The thing about that paddock, though, is that it’s big. It’s big and it’s a little convoluted and I couldn’t really find a way to a gate to get my followers out to the road. I had hopped over the fence on the way in and couldn’t ask the same of the goats on the way out. They were with me the whole way. Every time I climbed over the remnants of an old rock wall only to find more fence they were with me. I suspect a faction of those among them questioned my credibility, but none questioned my leadership. And eventually we found ourselves, a dozen errant goats and I, on the dirt road I had been treading on my way home from the bar. We were headed to the barn, a hero and a herd.

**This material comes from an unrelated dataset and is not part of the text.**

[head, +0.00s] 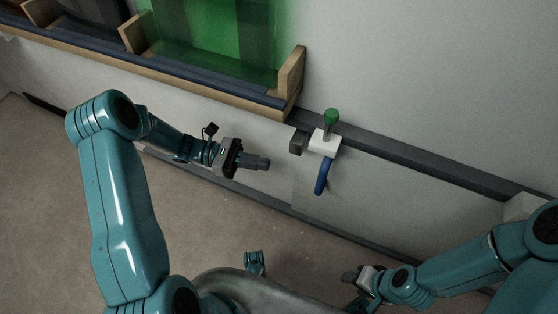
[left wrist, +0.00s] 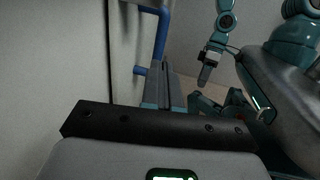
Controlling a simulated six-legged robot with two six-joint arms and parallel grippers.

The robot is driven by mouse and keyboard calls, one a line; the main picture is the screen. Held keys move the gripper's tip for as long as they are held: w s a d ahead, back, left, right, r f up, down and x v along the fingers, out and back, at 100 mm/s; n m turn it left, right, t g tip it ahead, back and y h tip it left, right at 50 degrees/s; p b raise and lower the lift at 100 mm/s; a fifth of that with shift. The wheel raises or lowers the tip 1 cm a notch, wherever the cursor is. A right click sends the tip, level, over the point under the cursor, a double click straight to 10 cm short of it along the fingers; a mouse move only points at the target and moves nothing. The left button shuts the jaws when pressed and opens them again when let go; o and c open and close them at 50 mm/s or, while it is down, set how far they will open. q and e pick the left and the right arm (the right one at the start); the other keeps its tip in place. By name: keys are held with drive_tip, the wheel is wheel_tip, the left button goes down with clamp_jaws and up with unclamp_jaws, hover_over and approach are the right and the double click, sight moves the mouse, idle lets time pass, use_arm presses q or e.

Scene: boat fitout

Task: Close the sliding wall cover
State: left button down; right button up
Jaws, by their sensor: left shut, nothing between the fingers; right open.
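The wall cover (head: 400,190) appears as a pale flat panel between dark upper and lower rails, with a seam left of the blue handle. I cannot tell how far it stands open. The blue handle (head: 322,177) hangs below a white block with a green knob; a blue bar, likely this handle, shows in the left wrist view (left wrist: 161,38). My left gripper (head: 264,163) is shut and empty, left of the handle and apart from it. Its fingers (left wrist: 164,88) point toward the blue bar. My right gripper (head: 350,277) is open and empty, low and right, away from the handle.
A wooden shelf (head: 200,82) with a green translucent bin (head: 205,40) hangs above my left gripper. A small dark block (head: 298,141) sits beside the white block (head: 324,143). The upper rail (head: 430,170) runs right. Floor (head: 50,190) lies bare at left.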

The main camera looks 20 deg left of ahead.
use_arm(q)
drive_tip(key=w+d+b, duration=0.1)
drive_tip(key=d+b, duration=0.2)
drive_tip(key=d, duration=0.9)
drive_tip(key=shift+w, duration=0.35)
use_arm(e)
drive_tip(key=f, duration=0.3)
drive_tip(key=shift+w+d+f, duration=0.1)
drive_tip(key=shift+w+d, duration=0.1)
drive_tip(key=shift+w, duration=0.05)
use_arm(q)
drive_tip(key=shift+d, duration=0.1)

Then they all stopped following me. I turned around and found them 10 yards behind me as if there were an invisible fence I had crossed that they could not. I realized that I was standing in front of the pigs’ trough. Six black pigs were lying about, which apparently is a goat’s biggest fear. I coaxed in English. When that didn’t work I tried French. Nothing. Maybe it was my accent. Some goats retreated back into the woods and walked along the edge of a cliff as it rose against the road. When they got past the pigpen, they jumped down one by one off the cliff, safely circumnavigating the sleeping swine.
The braver ones, the ones with true faith in their leader, approached me in the road and, when arriving in front of the lackadaisical pigs, leaped four feet into the air to evade them. It was a genius maneuver that went largely unnoticed by the pigs behind the fence. We were a group again. Having made it out of the paddock and past les couchons terribles, we arrived, bleating and proud, to the barn where Ingrid and her mother were still standing.
“Oh! Is great! Where is it that you found them?”
“They were over by the water and the fence and then more…” talking but interest waned as the goats walked into the barn demanding food and that they be relieved of their goat milk. The same pragmatism that made me at home with the glass of water demanded that I not gloat. My day in the sun was brief, but it was mine and it was in the sun.